Однако на самом деле в любой непредвиденной ситуации российская власть обычно много и долго терпит. Власть не просто нерешительна, но весьма похоже, что порой она не даже отдает себе отчета в происходящем. Такая медлительность связана не только с личными качествами тех или иных «плохих» чиновников — тугодумов. Само «пространство власти» в России, по точному замечанию Сергея Королева, организовано так, что импульсы с периферии (а на периферии обычно и начинаются беспорядки!) к центру идут дольше, чем от центра к периферии: «И воспринимаются эти импульсы так, как в центростремительной техноструктуре и положено восприниматься импульсам с украйн, то есть без должной ответственности и внимания».(1)
В итоге необходимые меры всегда принимаются с большим опозданием. Надо отметить, что это свойство исторически было присуще не только нынешним обитателям Кремля. Но есть одно довольно существенное отличие. Сегодня власть пропадает не только в отдельно взятом пространстве, но и во времени. При всяком удобном случае «вахтовая власть» покидает постылую страну на объединенные праздники или просто по выходным. При всяком неудобном событии, с каждым все учащающимся кризисом протяженность исчезновения власти также нарастает — от трех дней «Курска», недели Норд-Оста и Беслана до недавних двухнедельных каникул.
Не стоит думать, что этим хитрым манером российское общество постепенно приучают жить без власти (точно так же, как анекдотический цыган постепенно приучал лошадь обходиться без еды). Это не метод насильственного погружения в гражданское общество и не торжество идей анархизма, но истончание самой ткани власти. Сегодня власть в России может пропасть также внезапно, как уходит из дома блудливый кот. Она покинет нас даже не по-английски, а так легко, как исчезает в случае серьезной опасности мелкая дворовая шпана. Беспечные весельчаки постмодерна, оседлавшие российскую властную иерархию, породили невиданный доселе феномен «мерцающей власти». Власти, исполняющей свои обязанности по отношению к общественному Целому лишь от случая к случаю.
Ранее присутствие центральной власти как Центра мироздания постоянно ощущалось в любой точке российского пространства. Вспомним хотя бы апокрифы о священном немеркнущем кремлевском окне. Этот миф был очень важен для поддержания власти (даже если на самом деле всю ночь горела лишь лампочка в сортире кремлевской охраны). Главное, чтобы свет, исходящий от власти, никогда не гас. В силу исторических причин ни в одной стране не было такого «культа Центра», какой всегда был типичен для России. Недаром Ленин понимал, что взять власть в столице означает взять власть как таковую. Ведь за символьным центром неизбежно последует вся страна. Оранжевый опыт Киева только подтвердил гениальную догадку профессионального революционера.

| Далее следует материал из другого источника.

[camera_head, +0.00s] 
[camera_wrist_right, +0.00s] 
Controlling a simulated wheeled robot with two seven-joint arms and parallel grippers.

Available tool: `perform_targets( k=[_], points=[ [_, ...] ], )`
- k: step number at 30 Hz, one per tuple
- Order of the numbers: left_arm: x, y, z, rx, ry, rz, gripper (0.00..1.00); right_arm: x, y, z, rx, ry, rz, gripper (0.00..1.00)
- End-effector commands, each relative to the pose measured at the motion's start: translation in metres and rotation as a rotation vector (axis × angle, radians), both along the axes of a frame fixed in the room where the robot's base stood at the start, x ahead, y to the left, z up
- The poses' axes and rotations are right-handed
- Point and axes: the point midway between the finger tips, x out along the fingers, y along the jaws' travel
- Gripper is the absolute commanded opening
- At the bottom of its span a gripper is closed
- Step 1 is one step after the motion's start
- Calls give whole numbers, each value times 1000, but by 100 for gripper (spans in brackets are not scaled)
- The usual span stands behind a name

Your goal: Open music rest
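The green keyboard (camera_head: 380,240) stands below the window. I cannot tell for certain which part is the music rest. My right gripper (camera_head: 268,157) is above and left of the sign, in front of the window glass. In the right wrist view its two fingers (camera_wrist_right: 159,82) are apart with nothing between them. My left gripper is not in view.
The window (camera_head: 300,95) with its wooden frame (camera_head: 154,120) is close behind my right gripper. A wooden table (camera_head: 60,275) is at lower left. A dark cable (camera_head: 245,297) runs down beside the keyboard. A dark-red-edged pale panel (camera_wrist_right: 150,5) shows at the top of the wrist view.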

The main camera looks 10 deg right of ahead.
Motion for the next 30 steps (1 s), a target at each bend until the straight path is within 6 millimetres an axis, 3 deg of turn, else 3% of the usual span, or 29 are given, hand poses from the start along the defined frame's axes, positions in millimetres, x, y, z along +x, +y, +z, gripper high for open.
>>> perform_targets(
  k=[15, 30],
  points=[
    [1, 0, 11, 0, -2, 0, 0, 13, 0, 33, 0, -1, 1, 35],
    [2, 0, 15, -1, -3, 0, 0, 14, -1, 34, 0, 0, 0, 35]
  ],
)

Все дело в том, что в России пространство власти состоит из множества центров власти, так или иначе привязанных к единому «Центру» и без него практически нежизнеспособных. Российское пространство всегда было организовано через центр. Поэтому мерцательная аритмия центральной власти не так уж безобидна, но потенциально смертельна. Да, пока блудная власть еще возвращается всякий раз на свое насиженное место, как ни в чем не бывало. Очевидно, она верит, что место останется свободным. На чем основана эта подростковая уверенность? Главным образом — на двух предрассудках. Первый из них состоит в том, что рутинный порядок непоколебим для «быдла». Второй — это предрассудок «безальтернативности». Государственное строительство, понимаемое как нейтрализация всех потенциальных центров власти, будто бы продлевает необходимое безвременье, создает необходимое «безрыбье».

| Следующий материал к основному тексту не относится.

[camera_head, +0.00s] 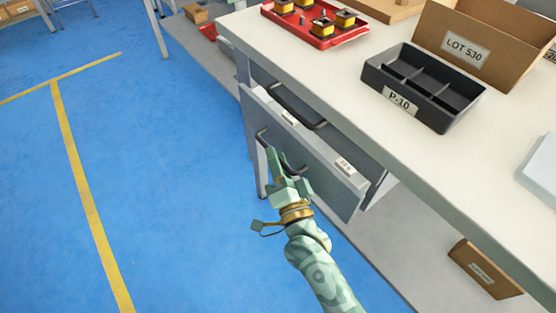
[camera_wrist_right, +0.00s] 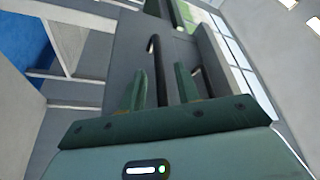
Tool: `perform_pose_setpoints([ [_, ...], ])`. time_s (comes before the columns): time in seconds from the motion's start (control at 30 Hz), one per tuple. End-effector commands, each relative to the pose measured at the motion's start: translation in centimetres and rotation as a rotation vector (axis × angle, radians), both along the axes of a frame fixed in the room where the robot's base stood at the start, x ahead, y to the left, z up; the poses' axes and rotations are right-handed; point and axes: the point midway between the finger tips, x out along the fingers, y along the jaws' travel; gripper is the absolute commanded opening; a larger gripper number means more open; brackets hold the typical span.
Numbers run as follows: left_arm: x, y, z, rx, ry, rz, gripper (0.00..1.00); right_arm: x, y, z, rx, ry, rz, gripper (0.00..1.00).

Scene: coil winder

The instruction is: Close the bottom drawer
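The bottom drawer (camera_head: 322,176) is pulled out from under the bench, its grey front standing forward of the drawer above. A dark bar handle (camera_head: 262,138) is on its front. My right gripper (camera_head: 287,168) is at this handle, with its green fingers pointing at the drawer front. In the right wrist view the fingers (camera_wrist_right: 161,88) are apart, and the dark handle bar (camera_wrist_right: 155,60) shows between them. I cannot tell whether either finger touches the bar. The gripper hides part of the handle in the head view. My left gripper is not in view.
The upper drawer's handle (camera_head: 300,108) shows behind the bottom drawer's front. On the bench top (camera_head: 320,75) are a red tray (camera_head: 322,39) with coils, a black divided bin (camera_head: 424,86) and a cardboard box (camera_head: 485,40). A small box (camera_head: 485,268) lies below. Blue floor (camera_head: 170,170) is clear at left.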

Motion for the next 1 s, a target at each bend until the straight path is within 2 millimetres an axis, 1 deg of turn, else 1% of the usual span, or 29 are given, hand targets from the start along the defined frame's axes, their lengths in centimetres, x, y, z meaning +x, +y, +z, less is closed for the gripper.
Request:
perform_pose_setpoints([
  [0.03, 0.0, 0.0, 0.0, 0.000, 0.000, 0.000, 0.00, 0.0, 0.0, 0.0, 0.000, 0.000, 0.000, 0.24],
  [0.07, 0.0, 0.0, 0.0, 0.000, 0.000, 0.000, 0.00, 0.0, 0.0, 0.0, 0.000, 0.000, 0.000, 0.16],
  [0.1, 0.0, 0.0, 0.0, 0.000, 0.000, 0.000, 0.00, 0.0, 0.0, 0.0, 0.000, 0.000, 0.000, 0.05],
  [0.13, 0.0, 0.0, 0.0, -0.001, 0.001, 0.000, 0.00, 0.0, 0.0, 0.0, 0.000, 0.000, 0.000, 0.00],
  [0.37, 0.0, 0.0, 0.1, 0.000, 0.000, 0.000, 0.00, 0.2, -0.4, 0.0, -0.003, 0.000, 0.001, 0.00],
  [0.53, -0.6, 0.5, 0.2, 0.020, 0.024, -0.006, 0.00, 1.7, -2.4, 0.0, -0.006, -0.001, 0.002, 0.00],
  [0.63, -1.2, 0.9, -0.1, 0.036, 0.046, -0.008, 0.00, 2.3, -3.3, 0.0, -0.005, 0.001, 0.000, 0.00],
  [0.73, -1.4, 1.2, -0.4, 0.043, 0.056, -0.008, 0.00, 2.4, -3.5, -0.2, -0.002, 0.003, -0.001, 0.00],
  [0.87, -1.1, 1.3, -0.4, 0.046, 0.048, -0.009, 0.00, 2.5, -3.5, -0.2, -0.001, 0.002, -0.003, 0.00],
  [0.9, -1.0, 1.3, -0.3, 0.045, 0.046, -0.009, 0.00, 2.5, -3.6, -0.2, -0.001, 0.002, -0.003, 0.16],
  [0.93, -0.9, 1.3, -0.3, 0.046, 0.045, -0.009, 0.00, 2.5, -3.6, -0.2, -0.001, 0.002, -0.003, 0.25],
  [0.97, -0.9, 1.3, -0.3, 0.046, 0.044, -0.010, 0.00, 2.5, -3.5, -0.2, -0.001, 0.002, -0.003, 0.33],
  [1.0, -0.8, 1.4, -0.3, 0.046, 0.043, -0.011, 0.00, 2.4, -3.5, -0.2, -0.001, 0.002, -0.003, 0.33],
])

Беспечность власти, играющей в детскую игру «замри-отомри», слишком опасна для огромной страны. Ведь власть призвана не только игриво грозить пальчиком населению, разводить и контролировать потоки, но также обеспечивать системное воспроизводство общества и его элементарную безопасность. Когда эти «позитивные» функции власти ослаблены или отброшены, она может обеспечить самосохранение только посредством крайнего насилия. Но это требует реальной, а не имитационной централистской системы, что немыслимо для нашей постмодернисткой «мерцающей власти». Тем более, что любая, даже кратковременная попытка впасть в архаику и заставить общество полюбить власть, может сегодня, как впрочем, и всегда дорого обойтись инициаторам. Ведь неизбежная смерть являлась на Руси не столько дисциплинирующим «низы» началом, сколько катализатором состояния безвластия и смуты. Иначе говоря, мощным ферментом, если не беспощадного русского бунта, то контрэлитных проектов формирования параллельного центра власти. И может так статься, что вернувшая с очередных длинных каникул власть найдет свое место занятым, причем совсем незнакомыми людьми.
1. Королев С.А. Бесконечное пространство: гео- и социографические образы власти в России. — М., ИФРАН, 1997.